Bild: Michael Obert on the road
taz: Michael, du hast Betriebswirtschaft studiert, warst im gut bezahlten
Management tätig und bist dann ein erfolgreicher Journalist mit
ungewöhnlichen Themen geworden. Was hat dich getrieben?
Michael Obert: Als Jungmanager damals wusste ich nur, was ich nicht wollte:
Krawatten tragen, Büropflanzen aus Plastik und ein Job, der nichts mit mir
zu tun hatte.
Und dann bist du in die Welt gezogen.
Ich war 27, als ich kündigte, um mit dem Rucksack zwei Jahre durch
Südamerika zu ziehen. Mit einem anderen Reisenden tauschte ich ein Buch
gegen zwei Bände des britischen Reiseschriftstellers Patrick Leigh Fermor.
Diese beiden Bücher haben alles verändert. Sie haben mich nicht mehr
losgelassen.
Fermor, der in 30er Jahren von Rotterdam quer durch Europa bis nach
Konstantinopel gewandert ist, wurde dein Vorbild?

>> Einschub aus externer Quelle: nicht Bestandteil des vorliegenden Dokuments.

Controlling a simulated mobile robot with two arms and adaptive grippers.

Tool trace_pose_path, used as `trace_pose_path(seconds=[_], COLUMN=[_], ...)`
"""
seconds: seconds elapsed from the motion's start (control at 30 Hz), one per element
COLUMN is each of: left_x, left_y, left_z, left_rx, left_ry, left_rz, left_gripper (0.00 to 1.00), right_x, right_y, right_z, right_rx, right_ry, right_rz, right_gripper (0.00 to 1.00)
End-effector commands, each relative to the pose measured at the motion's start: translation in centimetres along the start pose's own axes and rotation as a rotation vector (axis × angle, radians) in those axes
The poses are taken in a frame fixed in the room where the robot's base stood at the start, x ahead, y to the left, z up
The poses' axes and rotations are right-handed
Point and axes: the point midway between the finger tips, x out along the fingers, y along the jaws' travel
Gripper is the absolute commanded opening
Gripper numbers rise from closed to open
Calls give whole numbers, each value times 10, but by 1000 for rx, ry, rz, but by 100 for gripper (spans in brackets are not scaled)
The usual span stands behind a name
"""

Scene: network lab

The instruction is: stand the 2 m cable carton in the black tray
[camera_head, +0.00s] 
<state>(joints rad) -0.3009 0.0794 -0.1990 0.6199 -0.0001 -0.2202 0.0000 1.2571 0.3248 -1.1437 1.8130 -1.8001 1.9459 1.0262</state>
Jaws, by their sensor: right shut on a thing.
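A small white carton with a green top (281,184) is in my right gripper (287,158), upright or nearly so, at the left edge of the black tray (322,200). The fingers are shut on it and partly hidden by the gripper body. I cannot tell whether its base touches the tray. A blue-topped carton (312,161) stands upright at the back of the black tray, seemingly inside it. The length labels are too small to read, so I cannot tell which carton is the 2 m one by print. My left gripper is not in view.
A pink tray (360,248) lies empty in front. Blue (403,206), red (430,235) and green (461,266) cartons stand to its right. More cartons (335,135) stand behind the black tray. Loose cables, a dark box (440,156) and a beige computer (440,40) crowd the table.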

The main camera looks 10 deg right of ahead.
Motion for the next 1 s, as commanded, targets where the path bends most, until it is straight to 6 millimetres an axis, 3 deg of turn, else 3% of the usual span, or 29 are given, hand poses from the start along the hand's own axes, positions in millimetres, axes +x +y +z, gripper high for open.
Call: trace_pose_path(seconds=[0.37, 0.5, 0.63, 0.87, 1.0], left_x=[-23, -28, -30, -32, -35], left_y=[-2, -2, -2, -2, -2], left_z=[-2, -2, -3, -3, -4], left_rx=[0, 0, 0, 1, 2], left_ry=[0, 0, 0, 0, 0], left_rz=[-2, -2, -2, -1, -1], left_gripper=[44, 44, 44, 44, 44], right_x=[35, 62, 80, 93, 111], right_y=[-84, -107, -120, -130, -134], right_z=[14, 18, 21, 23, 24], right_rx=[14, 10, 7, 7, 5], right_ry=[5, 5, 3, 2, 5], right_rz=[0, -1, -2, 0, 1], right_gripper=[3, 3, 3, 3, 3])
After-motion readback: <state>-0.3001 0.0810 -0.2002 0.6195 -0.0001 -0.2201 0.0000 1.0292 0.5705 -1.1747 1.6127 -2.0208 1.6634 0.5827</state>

Ja, ein wissbegieriger Mensch mit einem großen Aufbruch in seinem Leben.
Seine Bücher habe ich damals nicht eingetauscht, sondern aus Südamerika
nach Hause geschickt. Das hat mich wahrscheinlich ein Wochenbudget
gekostet. Danach habe ich Fermor immer mit mir herumgetragen.

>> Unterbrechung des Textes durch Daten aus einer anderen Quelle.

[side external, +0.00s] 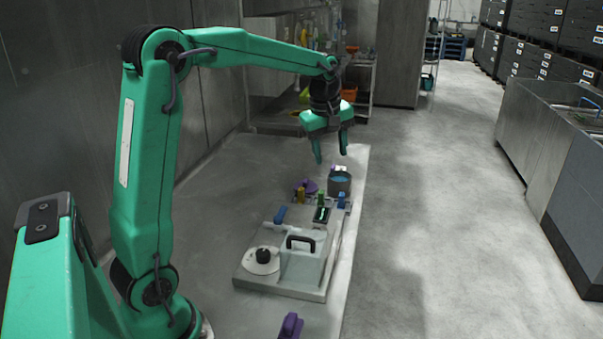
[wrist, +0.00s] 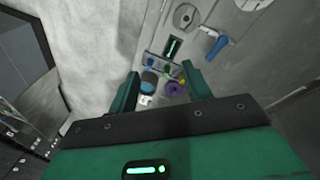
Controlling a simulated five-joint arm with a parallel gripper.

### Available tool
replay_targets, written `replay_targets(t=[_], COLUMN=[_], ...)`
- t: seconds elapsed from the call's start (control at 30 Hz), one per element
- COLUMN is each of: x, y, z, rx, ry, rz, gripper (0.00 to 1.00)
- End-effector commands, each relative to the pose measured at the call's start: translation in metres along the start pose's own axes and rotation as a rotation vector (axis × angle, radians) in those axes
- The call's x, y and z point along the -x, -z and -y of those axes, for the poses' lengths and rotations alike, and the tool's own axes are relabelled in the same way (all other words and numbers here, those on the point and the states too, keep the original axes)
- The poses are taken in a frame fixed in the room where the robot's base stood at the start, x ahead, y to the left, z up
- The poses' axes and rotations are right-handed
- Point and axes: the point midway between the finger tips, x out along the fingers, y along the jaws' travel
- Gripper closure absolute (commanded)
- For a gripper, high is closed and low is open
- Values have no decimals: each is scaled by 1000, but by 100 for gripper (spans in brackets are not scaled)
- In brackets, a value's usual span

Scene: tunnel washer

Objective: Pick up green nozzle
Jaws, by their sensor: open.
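My gripper (side external: 331,156) hangs with its fingers pointing down, open and empty, above the far end of the fixture. It also shows in the wrist view (wrist: 162,76), where the cluster of small parts lies between and beyond the fingers. A small green piece (side external: 320,199), which looks like the green nozzle, stands in a row between a yellow piece (side external: 301,193) and a blue piece (side external: 342,200). It is below my gripper and apart from it. In the wrist view the green piece is too small to make out clearly.
A grey pot with blue contents (side external: 339,183) and a purple part (side external: 311,187) stand close behind the row. Another purple part (side external: 290,326) lies in front.

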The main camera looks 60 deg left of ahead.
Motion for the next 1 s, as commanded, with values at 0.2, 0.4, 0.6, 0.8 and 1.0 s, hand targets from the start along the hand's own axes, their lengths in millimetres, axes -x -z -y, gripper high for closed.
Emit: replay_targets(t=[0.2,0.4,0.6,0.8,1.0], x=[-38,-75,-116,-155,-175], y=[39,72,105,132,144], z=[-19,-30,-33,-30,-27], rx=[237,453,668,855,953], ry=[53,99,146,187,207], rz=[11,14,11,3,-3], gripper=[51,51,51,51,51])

Bis du ihn schließlich in Griechenland ausfindig gemacht hast?
Fast 15 Jahre später, ja. Ich suchte ihn auf dem ganzen Balkan und fand ihn
auf dem Peloponnes. Er öffnete mir die Tür seines Hauses, frisch frisiert
und rasiert – und im Anzug. Patrick Leigh Fermor konnte nicht nur wunderbar
schreiben, er hatte auch Stil. Er war schon fast hundert Jahre alt.

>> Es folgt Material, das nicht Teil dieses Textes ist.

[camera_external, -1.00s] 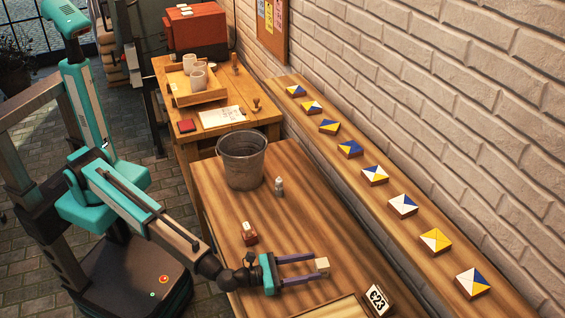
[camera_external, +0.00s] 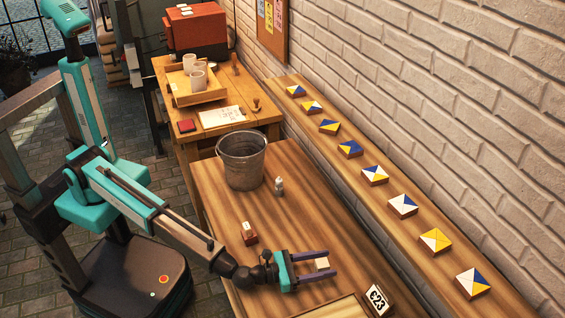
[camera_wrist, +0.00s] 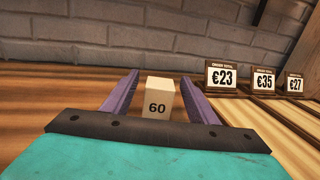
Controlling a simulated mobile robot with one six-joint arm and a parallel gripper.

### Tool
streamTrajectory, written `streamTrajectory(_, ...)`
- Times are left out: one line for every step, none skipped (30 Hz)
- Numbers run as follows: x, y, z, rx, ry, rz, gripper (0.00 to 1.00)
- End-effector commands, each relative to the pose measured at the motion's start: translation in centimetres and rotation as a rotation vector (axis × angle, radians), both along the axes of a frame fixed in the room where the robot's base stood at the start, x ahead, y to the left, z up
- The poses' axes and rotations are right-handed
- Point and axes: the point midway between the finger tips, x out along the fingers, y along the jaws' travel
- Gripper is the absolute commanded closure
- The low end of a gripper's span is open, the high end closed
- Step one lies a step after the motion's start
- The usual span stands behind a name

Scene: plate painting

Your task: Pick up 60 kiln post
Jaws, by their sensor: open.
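The 60 kiln post (camera_wrist: 158,97) is a small pale block with "60" on its near face. In the wrist view it stands upright between the two purple fingers of my gripper (camera_wrist: 160,100), with a gap on each side. In the external view the post (camera_external: 321,264) stands on the wooden table (camera_external: 290,215), between the outer parts of the fingers. My gripper (camera_external: 318,264) is open and low over the table. The lower part of the post is partly hidden by my gripper in the wrist view.
A metal bucket (camera_external: 241,165) and a small bottle (camera_external: 279,187) stand farther back. Price signs (camera_wrist: 223,76) stand to the right. A tray edge (camera_external: 335,306) lies in front.

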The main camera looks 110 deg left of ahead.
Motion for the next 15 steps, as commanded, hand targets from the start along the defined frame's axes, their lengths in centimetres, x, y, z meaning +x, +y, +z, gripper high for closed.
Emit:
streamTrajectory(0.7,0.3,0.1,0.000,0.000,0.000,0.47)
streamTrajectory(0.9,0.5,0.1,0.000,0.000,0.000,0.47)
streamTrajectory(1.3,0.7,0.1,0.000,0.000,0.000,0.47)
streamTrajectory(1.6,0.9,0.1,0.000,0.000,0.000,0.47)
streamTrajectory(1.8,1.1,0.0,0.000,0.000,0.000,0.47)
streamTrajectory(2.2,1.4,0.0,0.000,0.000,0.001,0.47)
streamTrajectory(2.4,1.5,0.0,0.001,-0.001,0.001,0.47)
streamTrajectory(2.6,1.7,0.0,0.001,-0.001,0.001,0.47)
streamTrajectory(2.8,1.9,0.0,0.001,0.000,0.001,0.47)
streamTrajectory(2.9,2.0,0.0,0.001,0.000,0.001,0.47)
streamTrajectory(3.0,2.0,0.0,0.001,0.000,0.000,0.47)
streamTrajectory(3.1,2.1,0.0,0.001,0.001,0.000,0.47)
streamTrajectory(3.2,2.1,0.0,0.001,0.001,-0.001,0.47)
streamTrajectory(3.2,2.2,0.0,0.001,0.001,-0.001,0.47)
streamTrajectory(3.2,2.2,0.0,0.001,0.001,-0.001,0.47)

Deine ersten journalistischen Versuche hast du in der
taz-Wirtschaftsredaktion gemacht.
Nach zwei Jahren kam ich aus Südamerika zurück und wollte meinen
Kindheitstraum verwirklichen, Auslandsjournalist werden. Das Dumme war: Bis
dahin hatte ich außer meiner Diplomarbeit in Marketing nie etwas
geschrieben. Ein Praktikum bei der taz – das klang vernünftig, um mal in
den Journalismus reinzuschnuppern. Ich erinnere mich genau: Meine erste
Geschichte, kaum mehr als eine Spalte, schrieb ich über Seepferdchen.
Dann bist du wieder gereist?
Danach war ich gut zwei Jahrzehnte als Journalist unterwegs, vor allem in
Afrika und im Nahen Osten. Reisen war und ist für mich ein Lebenselixier.
Freiheit. Neugier. Lernen. Dieses Kribbeln im Bauch, wenn du nicht weißt,
was hinter der nächsten Straßenkurve oder Flussbiegung auf dich wartet. Das
ist für mich eines der größten Gefühle. Eine wirklich gute Reise
überrascht, verwirrt, irritiert und rückt den inneren Kompass immer wieder
von Neuem zurecht.
Freiheit, Abenteuer, schöne Geschichten?
Die ersten zehn Jahre. Ich habe es geliebt, für ein paar Wochen eine
Schotterpiste in Patagonien hinunterzufahren oder mit Mönchen in Bhutan zu
leben, um darüber eine unterhaltsame Reportage zu schreiben. Als ich etwa
40 war, hat mir das dann aber nicht mehr gereicht. Ich habe mein Leben
immer als eine Forschungsreise betrachtet. Ich wollte tiefer graben, über
ernsthaftere Themen schreiben, die dort draußen wirklich etwas bewegen
konnten. Aus heutiger Sicht würde ich sagen: Ich wollte mehr Sinn in meine
Arbeit bringen.
Danach hast du überwiegend aus Afrika und dem Nahen Osten berichtet. Über
Menschenrechte, Rohstoffe, Migration, auch über sehr harte Themen:
Menschenhandel, Folter, Terrorismus, Krieg.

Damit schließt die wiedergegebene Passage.